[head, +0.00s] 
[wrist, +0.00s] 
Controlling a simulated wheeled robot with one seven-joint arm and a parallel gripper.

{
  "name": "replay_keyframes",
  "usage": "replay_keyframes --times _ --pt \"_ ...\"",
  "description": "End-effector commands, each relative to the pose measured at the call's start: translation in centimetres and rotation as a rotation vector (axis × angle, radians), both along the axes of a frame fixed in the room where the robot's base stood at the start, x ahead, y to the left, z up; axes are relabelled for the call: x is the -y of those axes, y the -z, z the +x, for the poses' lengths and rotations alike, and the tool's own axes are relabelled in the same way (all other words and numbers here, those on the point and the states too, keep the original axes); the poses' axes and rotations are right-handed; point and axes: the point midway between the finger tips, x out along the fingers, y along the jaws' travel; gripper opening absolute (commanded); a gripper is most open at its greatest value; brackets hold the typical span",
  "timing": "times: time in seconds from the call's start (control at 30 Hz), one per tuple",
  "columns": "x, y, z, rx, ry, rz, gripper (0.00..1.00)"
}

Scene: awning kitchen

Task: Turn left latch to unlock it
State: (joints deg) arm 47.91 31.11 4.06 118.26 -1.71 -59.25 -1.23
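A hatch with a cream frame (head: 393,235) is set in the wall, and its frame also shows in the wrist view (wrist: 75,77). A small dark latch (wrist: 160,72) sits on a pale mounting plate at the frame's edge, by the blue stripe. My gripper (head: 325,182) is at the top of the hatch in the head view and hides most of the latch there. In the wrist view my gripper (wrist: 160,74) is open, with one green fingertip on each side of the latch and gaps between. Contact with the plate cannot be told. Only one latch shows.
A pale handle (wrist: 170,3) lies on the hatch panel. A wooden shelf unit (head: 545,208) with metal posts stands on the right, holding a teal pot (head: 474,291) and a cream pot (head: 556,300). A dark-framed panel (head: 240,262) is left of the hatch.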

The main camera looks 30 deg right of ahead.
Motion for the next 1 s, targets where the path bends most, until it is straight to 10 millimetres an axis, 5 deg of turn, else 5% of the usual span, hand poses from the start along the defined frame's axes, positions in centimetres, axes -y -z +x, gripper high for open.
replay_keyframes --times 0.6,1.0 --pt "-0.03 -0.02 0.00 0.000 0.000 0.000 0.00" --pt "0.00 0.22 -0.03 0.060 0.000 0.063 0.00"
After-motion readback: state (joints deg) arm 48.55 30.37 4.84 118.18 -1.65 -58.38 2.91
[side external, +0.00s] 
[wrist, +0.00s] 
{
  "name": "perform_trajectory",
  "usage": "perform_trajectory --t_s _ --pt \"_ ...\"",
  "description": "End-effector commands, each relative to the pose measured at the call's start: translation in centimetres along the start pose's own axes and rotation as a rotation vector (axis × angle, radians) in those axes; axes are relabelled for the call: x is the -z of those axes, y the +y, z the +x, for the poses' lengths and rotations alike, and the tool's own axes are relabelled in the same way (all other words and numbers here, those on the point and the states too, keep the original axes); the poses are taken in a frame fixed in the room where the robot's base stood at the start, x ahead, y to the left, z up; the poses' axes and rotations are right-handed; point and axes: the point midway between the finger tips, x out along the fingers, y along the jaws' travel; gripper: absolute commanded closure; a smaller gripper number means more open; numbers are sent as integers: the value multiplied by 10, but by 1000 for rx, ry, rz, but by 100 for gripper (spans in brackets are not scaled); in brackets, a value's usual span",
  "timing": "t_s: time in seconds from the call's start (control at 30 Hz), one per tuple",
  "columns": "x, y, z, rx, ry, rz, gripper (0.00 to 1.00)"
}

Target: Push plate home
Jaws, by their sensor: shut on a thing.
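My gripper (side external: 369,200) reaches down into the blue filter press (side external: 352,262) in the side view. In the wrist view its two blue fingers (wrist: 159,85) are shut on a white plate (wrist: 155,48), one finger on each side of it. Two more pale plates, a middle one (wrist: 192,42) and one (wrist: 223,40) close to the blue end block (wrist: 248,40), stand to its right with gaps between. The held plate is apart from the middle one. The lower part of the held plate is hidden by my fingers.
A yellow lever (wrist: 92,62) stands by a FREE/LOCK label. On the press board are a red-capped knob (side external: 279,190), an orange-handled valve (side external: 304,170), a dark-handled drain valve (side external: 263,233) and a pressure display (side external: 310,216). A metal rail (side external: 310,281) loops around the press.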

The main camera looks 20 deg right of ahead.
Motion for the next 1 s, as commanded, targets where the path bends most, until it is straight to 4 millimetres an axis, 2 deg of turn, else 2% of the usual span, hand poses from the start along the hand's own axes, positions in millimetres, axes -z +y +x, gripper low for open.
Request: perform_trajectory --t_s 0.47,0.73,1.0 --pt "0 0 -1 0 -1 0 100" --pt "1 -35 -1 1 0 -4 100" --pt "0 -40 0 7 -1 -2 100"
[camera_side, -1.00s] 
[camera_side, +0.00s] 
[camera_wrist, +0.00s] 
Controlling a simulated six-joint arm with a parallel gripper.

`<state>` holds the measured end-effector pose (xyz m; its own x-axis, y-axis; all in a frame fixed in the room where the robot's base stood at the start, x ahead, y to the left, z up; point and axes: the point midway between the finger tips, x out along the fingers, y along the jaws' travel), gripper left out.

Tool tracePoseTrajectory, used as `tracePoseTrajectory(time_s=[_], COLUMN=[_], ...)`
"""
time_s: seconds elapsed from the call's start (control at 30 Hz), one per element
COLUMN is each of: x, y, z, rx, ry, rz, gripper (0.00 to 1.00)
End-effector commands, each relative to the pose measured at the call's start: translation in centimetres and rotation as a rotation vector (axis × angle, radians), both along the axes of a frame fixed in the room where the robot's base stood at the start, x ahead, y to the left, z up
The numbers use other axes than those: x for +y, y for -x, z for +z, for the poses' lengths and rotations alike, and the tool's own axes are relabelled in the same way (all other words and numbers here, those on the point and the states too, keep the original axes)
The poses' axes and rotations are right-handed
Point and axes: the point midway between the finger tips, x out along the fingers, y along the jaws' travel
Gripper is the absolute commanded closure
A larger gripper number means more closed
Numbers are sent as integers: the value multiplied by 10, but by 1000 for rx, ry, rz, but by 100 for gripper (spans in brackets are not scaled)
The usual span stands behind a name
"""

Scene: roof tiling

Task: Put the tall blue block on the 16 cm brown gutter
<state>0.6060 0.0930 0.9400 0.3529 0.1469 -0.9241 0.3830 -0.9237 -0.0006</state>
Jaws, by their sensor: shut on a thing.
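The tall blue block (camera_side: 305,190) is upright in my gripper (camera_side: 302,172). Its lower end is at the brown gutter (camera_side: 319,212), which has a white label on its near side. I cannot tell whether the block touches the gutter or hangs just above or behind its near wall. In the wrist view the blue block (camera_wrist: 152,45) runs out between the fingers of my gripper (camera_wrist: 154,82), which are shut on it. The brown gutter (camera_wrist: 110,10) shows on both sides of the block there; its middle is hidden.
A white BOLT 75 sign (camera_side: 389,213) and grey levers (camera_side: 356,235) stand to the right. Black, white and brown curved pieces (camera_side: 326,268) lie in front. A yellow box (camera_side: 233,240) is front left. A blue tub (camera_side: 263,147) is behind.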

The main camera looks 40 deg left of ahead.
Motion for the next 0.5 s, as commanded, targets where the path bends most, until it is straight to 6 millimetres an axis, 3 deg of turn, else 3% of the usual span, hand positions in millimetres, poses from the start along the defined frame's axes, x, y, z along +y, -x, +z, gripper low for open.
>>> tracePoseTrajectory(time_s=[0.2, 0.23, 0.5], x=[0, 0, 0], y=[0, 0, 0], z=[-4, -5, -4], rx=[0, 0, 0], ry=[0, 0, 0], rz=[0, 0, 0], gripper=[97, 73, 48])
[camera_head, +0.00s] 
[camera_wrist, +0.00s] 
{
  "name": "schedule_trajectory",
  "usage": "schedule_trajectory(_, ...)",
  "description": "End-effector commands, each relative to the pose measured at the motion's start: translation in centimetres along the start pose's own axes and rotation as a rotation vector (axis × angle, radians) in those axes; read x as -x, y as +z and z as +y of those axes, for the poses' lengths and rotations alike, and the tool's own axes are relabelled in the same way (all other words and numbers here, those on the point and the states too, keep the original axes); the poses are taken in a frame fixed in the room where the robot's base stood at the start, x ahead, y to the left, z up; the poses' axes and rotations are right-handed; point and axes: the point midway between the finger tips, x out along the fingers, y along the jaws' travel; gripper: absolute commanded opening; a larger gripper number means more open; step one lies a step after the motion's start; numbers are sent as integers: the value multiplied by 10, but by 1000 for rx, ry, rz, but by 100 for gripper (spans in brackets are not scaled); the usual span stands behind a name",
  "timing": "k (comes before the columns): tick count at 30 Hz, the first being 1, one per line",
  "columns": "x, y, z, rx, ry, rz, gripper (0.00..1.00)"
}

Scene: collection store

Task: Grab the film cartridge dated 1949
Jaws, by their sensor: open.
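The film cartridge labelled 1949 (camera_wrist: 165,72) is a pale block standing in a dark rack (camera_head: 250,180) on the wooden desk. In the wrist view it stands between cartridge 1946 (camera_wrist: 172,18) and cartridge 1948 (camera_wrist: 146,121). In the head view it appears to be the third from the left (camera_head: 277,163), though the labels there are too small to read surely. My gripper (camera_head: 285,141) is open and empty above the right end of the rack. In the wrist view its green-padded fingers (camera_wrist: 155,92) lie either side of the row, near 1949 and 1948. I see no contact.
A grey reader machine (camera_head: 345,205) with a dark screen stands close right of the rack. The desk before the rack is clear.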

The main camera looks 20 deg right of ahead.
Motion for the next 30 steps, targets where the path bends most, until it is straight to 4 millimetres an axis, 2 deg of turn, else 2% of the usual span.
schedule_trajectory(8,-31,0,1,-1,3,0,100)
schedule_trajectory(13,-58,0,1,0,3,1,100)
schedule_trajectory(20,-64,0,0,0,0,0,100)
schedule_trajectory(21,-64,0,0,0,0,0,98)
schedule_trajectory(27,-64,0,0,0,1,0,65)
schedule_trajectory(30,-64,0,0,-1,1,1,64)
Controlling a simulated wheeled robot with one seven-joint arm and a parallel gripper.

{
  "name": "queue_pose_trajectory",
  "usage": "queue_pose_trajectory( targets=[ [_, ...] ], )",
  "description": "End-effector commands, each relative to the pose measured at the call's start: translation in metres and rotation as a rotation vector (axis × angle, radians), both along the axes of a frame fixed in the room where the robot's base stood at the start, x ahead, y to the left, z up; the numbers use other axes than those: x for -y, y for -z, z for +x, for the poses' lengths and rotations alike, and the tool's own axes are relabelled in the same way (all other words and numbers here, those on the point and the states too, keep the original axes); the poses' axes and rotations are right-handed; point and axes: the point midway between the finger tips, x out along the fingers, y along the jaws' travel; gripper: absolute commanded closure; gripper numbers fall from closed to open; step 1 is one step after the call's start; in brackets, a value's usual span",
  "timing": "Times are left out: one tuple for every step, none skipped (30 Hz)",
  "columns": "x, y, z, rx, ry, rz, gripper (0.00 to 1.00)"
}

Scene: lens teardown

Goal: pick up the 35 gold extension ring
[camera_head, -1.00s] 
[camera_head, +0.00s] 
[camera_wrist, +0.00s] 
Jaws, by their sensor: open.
============
WORK TO BE COMPLETED:
Lines containing the word "tuple" are to be tallied; report only the total.

THE ANSWER:
3